These Oil Workers Back Clean Energy
Fossil fuel workers have a reputation as a roadblock to action against climate change. As Sammy Roth wrote in his recent Boiling Point newsletter on climate change for the LA Times, trades unions have long fought against limiting oil and gas extraction. After California Governor Gavin Newsom voiced support for a fracking ban in April, trade unions came out strongly in opposition. In 2017, an alliance between trade unions and the industry helped nudge Newsom's predecessor, Governor Jerry Brown, to embrace the cap-and-trade system, a policy which progressives see as too lax on industry. Yet recent events hint at a changing tide, showing the coalition between industry and unions against climate change policy to be much more uncertain and fragile than previously thought. A report just published this month advocating for a clean energy transition has already been endorsed by 19 unions, two of which represent thousands of California oil workers.
Why This Matters
This shift may seem unprecedented but it has been a long time coming. As Dave Campbell, secretary-treasurer of Local 675, explained to Roth: an energy transition is coming whether we like it or not, so the question now is how do unions protect their workers.

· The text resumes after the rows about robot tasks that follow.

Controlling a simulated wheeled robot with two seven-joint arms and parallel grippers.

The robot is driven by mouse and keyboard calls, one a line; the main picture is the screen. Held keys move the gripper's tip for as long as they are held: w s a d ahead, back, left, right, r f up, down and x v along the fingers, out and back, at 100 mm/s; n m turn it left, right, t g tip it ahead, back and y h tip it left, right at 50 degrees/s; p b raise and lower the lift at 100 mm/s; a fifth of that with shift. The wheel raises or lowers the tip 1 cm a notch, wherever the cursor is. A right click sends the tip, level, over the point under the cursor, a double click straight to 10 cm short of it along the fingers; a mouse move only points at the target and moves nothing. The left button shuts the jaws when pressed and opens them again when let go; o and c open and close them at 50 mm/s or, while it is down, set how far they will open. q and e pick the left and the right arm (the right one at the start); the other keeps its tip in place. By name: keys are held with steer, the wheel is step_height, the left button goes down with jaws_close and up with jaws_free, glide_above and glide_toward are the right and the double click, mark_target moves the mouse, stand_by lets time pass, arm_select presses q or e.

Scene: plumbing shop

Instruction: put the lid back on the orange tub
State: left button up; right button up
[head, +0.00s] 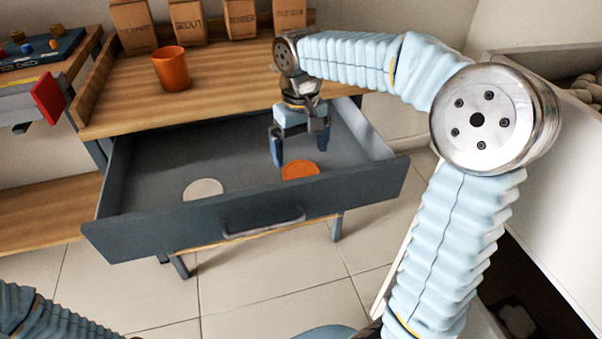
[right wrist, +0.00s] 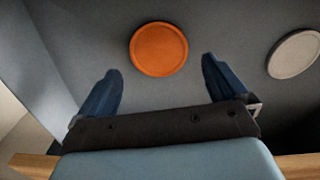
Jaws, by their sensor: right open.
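The orange tub (head: 171,68) stands upright on the wooden bench top, toward its left side. An orange round lid (head: 300,171) lies flat in the open grey drawer; it also shows in the right wrist view (right wrist: 159,49). My right gripper (head: 299,158) is over the drawer, pointing down, open and empty. In the right wrist view, the gap between its fingertips (right wrist: 160,66) is in line with the orange lid, with the lid just beyond the tips. My left arm shows only at the lower left corner, and its gripper is out of view.
A pale grey round lid (head: 203,189) lies in the drawer, left of the orange one; the right wrist view shows it too (right wrist: 294,54). The drawer front (head: 250,215) has a bar handle. Several cardboard boxes (head: 188,20) stand at the bench's back. A red panel (head: 47,99) is at left.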

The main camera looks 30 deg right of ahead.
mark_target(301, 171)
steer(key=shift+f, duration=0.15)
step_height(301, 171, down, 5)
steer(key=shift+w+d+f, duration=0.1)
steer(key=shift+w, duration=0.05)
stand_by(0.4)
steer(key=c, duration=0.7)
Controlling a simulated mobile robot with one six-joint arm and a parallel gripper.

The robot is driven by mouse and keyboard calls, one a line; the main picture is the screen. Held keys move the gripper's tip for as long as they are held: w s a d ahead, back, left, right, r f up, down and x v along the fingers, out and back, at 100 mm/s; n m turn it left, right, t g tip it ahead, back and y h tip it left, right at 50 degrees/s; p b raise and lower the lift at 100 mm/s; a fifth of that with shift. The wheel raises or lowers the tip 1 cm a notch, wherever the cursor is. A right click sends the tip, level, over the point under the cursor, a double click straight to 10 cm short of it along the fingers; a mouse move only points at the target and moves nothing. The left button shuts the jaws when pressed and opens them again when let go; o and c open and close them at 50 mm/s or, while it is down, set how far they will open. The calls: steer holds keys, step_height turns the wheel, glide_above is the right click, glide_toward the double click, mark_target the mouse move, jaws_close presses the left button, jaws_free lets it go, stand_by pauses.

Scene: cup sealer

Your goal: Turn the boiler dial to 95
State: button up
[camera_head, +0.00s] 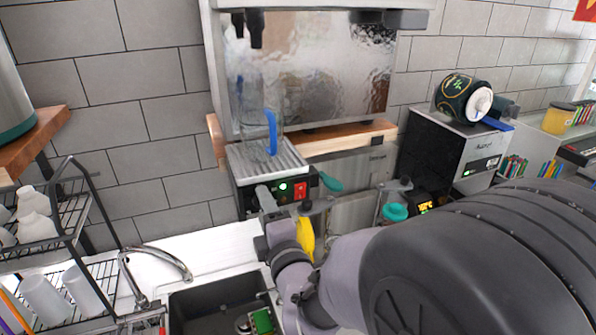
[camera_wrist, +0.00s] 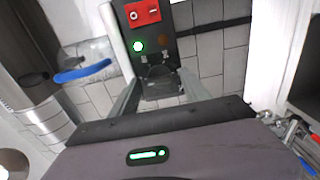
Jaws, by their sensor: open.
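A dark control panel (camera_head: 283,190) sits under a ribbed metal tray in the head view, with a green light and a red switch. In the wrist view, the panel (camera_wrist: 150,40) shows the red switch (camera_wrist: 142,12), the green light (camera_wrist: 138,46) and a dark round knob (camera_wrist: 160,70), which looks like the dial. My gripper (camera_wrist: 160,84) is open, its two fingers on either side of the knob. I cannot tell whether they touch it. In the head view, my gripper (camera_head: 266,200) is in front of the panel and hides the dial. No dial number is readable.
A clear jug with a blue handle (camera_head: 271,132) stands on the ribbed tray (camera_head: 290,160) just above the panel. A large steel tank (camera_head: 310,75) is behind it. A sink (camera_head: 215,300) and tap (camera_head: 155,255) lie below left.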

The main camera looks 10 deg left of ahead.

"As an oil worker, you're standing on the track, and you can see the train coming. We can argue about why the train is coming. We can argue about exactly when it’s going to get here. But it's coming," Campbell told Roth. "The choice for us is, do we stand on the track and face whatever happens? Or do we get up on the platform and try to catch that train going out of the station?"

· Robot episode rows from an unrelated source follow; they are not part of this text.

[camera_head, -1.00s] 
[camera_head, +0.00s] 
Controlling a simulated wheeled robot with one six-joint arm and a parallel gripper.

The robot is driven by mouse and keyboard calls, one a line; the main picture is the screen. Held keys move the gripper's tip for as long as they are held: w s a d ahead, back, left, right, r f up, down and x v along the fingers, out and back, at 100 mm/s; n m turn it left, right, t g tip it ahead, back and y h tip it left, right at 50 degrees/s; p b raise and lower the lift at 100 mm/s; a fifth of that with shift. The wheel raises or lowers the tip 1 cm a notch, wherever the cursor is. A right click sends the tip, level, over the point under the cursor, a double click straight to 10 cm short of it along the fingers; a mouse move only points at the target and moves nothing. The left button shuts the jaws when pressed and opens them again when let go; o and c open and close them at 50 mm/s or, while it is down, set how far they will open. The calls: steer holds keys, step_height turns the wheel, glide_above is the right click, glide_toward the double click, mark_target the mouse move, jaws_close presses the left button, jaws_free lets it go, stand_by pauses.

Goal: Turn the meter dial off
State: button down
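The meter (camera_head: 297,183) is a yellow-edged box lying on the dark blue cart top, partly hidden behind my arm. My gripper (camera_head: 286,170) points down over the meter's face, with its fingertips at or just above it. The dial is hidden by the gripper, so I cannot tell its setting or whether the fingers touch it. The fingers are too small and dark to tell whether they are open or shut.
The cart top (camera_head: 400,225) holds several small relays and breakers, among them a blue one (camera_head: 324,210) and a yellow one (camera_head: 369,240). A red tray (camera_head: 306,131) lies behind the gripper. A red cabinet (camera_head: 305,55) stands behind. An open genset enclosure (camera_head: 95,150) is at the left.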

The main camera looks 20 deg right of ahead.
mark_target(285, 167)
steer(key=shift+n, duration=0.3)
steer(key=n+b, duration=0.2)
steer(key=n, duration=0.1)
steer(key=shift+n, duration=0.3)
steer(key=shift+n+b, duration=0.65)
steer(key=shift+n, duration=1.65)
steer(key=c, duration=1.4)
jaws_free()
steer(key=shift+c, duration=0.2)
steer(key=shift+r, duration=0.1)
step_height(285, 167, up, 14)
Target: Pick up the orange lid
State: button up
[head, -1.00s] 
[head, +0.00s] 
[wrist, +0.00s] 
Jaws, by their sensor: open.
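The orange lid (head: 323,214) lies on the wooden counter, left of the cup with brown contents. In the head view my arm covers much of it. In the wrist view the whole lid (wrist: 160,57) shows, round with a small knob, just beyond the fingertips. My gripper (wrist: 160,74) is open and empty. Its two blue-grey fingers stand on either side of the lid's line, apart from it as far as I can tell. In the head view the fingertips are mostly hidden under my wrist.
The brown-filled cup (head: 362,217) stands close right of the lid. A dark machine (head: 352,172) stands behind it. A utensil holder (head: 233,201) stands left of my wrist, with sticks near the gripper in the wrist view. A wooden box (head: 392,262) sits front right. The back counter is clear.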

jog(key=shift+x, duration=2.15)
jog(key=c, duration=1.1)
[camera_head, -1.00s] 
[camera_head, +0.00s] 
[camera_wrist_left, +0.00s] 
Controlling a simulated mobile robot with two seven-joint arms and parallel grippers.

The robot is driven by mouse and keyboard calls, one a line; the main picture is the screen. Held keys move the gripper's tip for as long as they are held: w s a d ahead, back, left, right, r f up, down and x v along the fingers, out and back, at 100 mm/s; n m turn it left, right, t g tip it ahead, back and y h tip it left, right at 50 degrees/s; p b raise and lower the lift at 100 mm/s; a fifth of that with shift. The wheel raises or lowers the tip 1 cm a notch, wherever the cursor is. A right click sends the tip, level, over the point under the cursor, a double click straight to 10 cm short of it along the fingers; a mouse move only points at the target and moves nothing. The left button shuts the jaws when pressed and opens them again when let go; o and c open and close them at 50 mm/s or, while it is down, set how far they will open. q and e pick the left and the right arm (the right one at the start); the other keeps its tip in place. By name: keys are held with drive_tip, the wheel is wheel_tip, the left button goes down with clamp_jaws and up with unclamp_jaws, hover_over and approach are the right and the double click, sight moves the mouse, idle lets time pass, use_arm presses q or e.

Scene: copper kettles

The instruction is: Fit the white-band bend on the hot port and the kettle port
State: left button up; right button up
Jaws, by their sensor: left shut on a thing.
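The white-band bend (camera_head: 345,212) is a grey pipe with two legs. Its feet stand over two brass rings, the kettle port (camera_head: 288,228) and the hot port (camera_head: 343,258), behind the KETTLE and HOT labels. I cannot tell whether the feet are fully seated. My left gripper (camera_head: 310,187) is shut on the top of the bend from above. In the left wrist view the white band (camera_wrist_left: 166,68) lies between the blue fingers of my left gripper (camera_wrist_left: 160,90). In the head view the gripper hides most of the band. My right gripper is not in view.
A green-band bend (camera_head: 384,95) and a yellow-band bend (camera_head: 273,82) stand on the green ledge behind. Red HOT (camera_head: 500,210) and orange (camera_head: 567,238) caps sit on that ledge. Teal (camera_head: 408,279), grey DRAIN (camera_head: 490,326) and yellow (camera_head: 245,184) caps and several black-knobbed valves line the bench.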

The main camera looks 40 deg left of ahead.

The report shows that a clean energy transition will not only produce many new jobs in the green sector, but that protecting fossil fuel workers from the decline of the industry is not costly. First, it estimates that with sufficient investment, California could create between 418,000 to 626,000 clean energy jobs per year. Second, the cost of providing an equitable transition to fossil fuel workers who would lose their jobs -- which accounts for retirement, wage insurance, pension obligations, retraining and relocation -- comes out to $470 million per year, just 0.02% of the state's expected GDP.

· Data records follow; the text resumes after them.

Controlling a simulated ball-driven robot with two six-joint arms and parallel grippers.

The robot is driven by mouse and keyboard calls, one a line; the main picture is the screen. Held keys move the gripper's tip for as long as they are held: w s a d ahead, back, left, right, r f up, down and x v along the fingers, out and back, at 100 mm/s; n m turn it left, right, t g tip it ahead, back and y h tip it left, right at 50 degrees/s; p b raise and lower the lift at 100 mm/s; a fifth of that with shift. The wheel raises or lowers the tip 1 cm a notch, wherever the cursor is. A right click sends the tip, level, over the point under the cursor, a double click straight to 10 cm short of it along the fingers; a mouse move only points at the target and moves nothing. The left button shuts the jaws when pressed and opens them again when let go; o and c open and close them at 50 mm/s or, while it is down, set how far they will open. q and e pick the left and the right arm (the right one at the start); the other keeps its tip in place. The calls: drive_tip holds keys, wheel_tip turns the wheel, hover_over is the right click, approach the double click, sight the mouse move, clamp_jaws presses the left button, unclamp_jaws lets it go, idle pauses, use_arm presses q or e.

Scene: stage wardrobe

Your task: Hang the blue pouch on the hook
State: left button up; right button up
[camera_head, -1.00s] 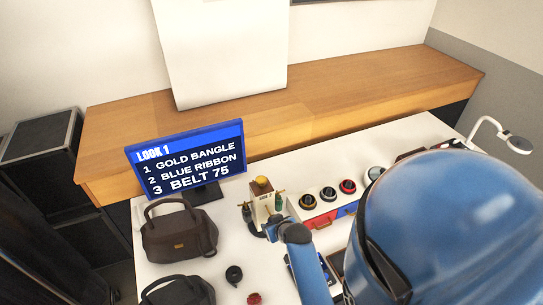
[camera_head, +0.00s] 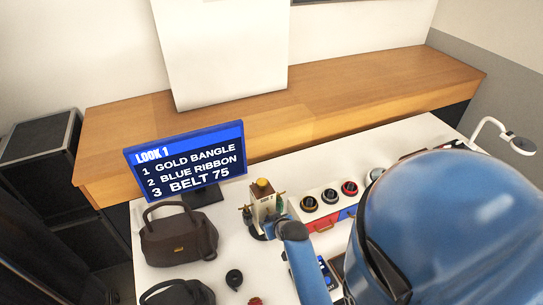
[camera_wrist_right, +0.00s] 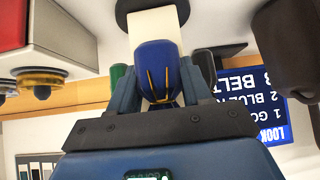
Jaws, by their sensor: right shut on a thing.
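The blue pouch (camera_wrist_right: 158,70), with thin yellow lines, is between the fingers of my right gripper (camera_wrist_right: 158,84), which is shut on it. In the right wrist view it is in front of the pale post of a small stand (camera_wrist_right: 156,26); I cannot tell whether it touches the post or a hook. The stand (camera_head: 262,204) has a yellow top and side arms in the head view. My right arm reaches its lower right there and hides the pouch and fingers. A green item (camera_wrist_right: 117,76) shows beside the pouch. My left gripper is not in view.
A screen (camera_head: 190,160) with a list stands behind left. A brown bag (camera_head: 178,236) and a darker bag (camera_head: 178,292) are at the left. Dark round items sit on a red and blue drawer box (camera_head: 322,220) to the right. A black roll (camera_head: 234,278) lies in front.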

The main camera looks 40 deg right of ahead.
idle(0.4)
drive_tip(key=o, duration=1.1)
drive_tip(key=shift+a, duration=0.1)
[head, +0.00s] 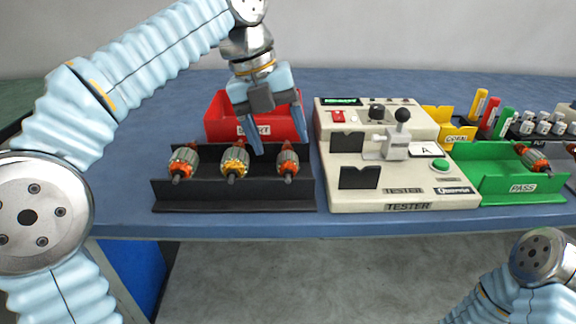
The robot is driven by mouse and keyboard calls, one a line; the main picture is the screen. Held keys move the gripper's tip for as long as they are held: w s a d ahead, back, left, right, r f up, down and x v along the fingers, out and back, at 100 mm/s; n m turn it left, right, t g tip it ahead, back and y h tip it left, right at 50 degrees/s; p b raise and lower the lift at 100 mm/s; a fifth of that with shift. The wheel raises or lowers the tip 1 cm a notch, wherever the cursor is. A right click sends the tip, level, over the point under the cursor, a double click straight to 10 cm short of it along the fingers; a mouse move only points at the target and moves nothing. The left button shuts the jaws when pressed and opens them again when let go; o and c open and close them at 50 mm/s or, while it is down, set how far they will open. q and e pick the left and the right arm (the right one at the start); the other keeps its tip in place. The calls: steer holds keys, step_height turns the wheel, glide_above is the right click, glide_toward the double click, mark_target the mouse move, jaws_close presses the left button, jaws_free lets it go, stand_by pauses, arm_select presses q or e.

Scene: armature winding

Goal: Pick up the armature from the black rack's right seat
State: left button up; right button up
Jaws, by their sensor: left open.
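The black rack (230,197) stands near the front edge of the table, with three armatures seated side by side. The armature in its right seat (288,163) has a grey core and orange-red ends. The middle armature (235,161) looks more yellow-orange, and the left armature (184,162) is grey and orange. My left gripper (279,145) is open and points down above and behind the rack, its fingers over the gap between the middle and right seats. It holds nothing. My right gripper is out of view; only part of that arm shows at the lower right.
A red bin (222,126) stands behind the rack, partly hidden by my left gripper. The beige tester (400,193) with a lever stands close to the right of the rack. Further right are a green PASS tray (490,190) holding an armature, and a yellow bin (455,132).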

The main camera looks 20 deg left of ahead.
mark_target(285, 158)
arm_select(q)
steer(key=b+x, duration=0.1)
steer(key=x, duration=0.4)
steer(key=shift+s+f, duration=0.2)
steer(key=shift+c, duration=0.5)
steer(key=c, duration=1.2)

IEA: Clean Energy Transitions Summit, June 12, 2020.
What Does this Mean Moving Forwards
Despite the cause for optimism, Roth cautions that "none of this will be easy." As he adds, bringing in historical context, "When industries such as steel production shrank or went away in the past, the result was typically huge job losses. Just because a less-painful transition is possible doesn't mean it will happen." Yet steel workers left behind by automation and a declining steel industry generally had no like-for-like industry in which their skills were readily applicable. Often the only jobs available were in the technology or information sectors. But the skills of fossil fuel workers may be more easily translated to clean energy. In a recent opinion piece published in The Guardian, Olúfẹ́mi O Táíwò, a philosopher at Georgetown University, and Johanna Bozuwa, co-manager of the Climate & Energy program at Democracy Collaborative, noted that workers can retool their skills on offshore oil rigs to build offshore wind production.
"There is a role for the workers, their skills and knowledge, and the equipment and infrastructure of oil and gas companies," they add.
The clean energy transition won't be easy and many workers won't like the change. Some union members, Campbell said, "don't even want to wrap their heads around it. It's too horrifying for them to think about." But what is clear is that trade unions, rather than bunker down with the fossil fuel industry, are starting to throw their weight behind ensuring and advocating an equitable and just transition to clean energy.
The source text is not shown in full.